Brian is gone which means I am tasked with caring for his beautiful garden. While gardening was something we first envisioned us both embracing together, side-by-side, reality just didn't work out that way. I don't seem to have quite the patience for it, and actually, I'm OK with that. Many a night he groans as he heads out to water, and many a night he regretfully tells me he forgot to. But mostly he faithfully trudges out and I am happy enough not to join.
Sunday afternoons find him tending to the garden on hands and knees, but I'm much happier in the kitchen with no agenda but recipes in front of me. We have made peace with the fact that mainly it's his garden. I just get to enjoy the fruits of his labor, like turning peppers into jelly or tomatoes into sauce. I think I have the better end of the deal.
The creamy blossoms of spring have shown themselves for the first time on our two-year-old orange tree. Someday I look forward to juicing all of my own citrus and not only the leftovers from the neighbors, although they are very generous to pick them all and give them over to me!
Our garden is not as "landscaped" as those you find in magazines, but of a more spontaneous quality. Our kale, for example, is wild and overflowing, but full and healthy. And oh, so giving!

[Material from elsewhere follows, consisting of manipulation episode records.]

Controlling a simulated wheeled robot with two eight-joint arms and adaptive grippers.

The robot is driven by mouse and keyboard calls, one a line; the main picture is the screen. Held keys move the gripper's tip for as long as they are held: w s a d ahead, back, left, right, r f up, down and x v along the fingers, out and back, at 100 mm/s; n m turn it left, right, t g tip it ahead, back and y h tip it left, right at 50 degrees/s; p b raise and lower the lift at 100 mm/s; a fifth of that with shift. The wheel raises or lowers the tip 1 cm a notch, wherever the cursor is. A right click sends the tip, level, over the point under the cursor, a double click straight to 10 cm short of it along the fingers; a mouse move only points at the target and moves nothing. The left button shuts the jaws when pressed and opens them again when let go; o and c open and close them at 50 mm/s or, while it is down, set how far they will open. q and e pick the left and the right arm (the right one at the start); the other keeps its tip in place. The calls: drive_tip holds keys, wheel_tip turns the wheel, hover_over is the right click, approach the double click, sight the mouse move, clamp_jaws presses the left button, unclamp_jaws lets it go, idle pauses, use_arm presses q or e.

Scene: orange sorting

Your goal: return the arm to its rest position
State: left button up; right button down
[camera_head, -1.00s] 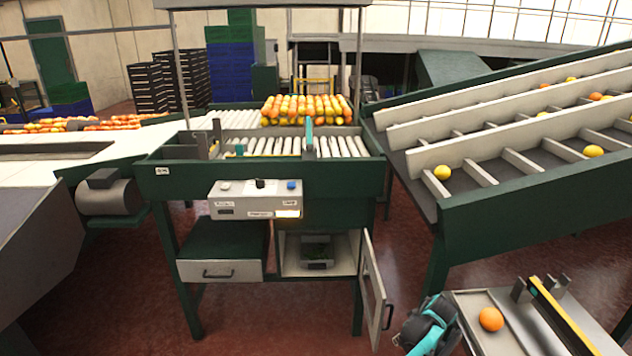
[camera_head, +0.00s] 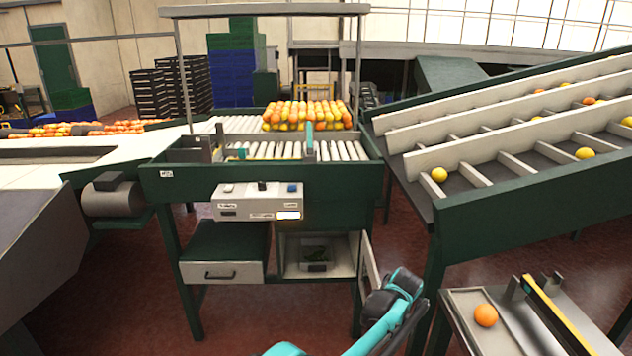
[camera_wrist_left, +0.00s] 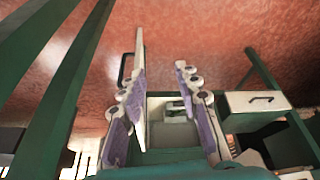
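In the head view a teal and black arm link of mine (camera_head: 398,285) rises from the bottom edge, in front of the cabinet's open door (camera_head: 369,262). No gripper fingers show in the head view, and my right gripper is not visible.
A control box (camera_head: 258,201) sits above on the green roller stand. A side tray (camera_head: 463,300) with an orange (camera_head: 485,315) is at lower right. A sloped sorting rack (camera_head: 540,205) stands at right. Red floor lies open at lower left.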

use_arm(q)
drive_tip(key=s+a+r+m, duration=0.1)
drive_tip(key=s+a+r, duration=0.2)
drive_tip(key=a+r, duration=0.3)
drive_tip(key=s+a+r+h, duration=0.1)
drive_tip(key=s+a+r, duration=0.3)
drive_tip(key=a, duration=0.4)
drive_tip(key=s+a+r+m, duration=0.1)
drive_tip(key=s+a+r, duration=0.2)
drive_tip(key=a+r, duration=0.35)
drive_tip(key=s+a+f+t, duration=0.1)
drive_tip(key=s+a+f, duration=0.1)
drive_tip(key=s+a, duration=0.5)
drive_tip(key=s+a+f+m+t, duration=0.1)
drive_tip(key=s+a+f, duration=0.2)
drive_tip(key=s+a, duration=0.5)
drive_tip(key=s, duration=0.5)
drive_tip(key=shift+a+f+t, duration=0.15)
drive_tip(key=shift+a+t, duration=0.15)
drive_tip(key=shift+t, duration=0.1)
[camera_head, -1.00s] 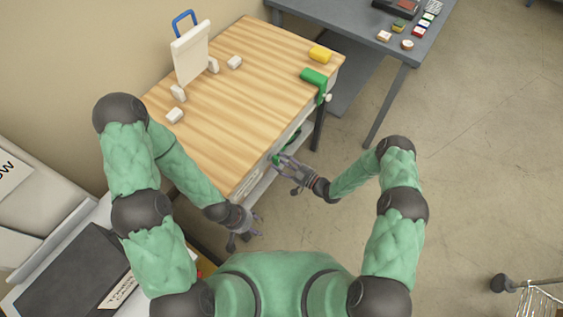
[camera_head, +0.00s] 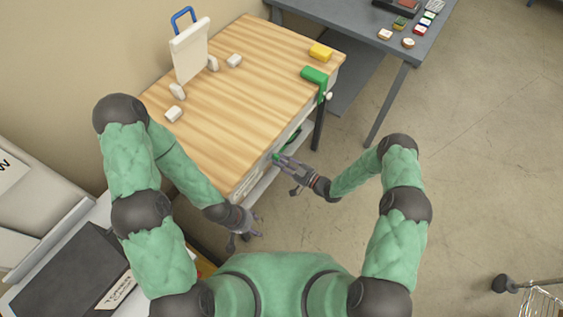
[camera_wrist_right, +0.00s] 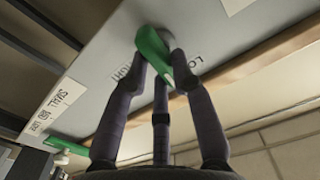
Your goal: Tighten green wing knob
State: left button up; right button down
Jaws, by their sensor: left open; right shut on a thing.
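The green wing knob (camera_wrist_right: 154,52) sits on the grey front panel of the wooden-topped bench, in the right wrist view. The fingers of my right gripper (camera_wrist_right: 160,70) are shut on it, one on each side. In the head view only a small green bit of the knob (camera_head: 276,156) shows beyond my right gripper (camera_head: 284,164) at the bench's front. Lettering on the panel beside the knob is partly hidden by the fingers. My left gripper (camera_head: 244,224) is open and empty near the bench's near corner.
The wooden benchtop (camera_head: 225,115) carries a white stand (camera_head: 190,50) with a blue handle, white blocks and a yellow block (camera_head: 320,52). A green clamp (camera_head: 315,76) grips its right edge. A grey table (camera_head: 350,25) stands behind.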

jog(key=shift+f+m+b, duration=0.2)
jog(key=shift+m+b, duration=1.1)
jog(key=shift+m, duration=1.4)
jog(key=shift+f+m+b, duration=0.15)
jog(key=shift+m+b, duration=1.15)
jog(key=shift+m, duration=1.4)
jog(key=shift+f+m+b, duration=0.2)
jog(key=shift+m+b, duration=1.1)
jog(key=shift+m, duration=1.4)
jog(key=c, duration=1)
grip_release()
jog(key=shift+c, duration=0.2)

Even the cilantro, which has mostly gone to seed, is happy to offer its charming, delicate flowers and I am just as happy to admire them. Not at all regretful that its turning indicates a natural bitterness, because it's doing what it does, which is to live and then not, and that never ending cycle of ending but returning seems just right. There was plenty of cilantro to go around this time and they'll be plenty more at the next. In the meantime, why cut them off? The plant is too lovely to take it so seriously. I suppose that's why I'm not the one in charge of it!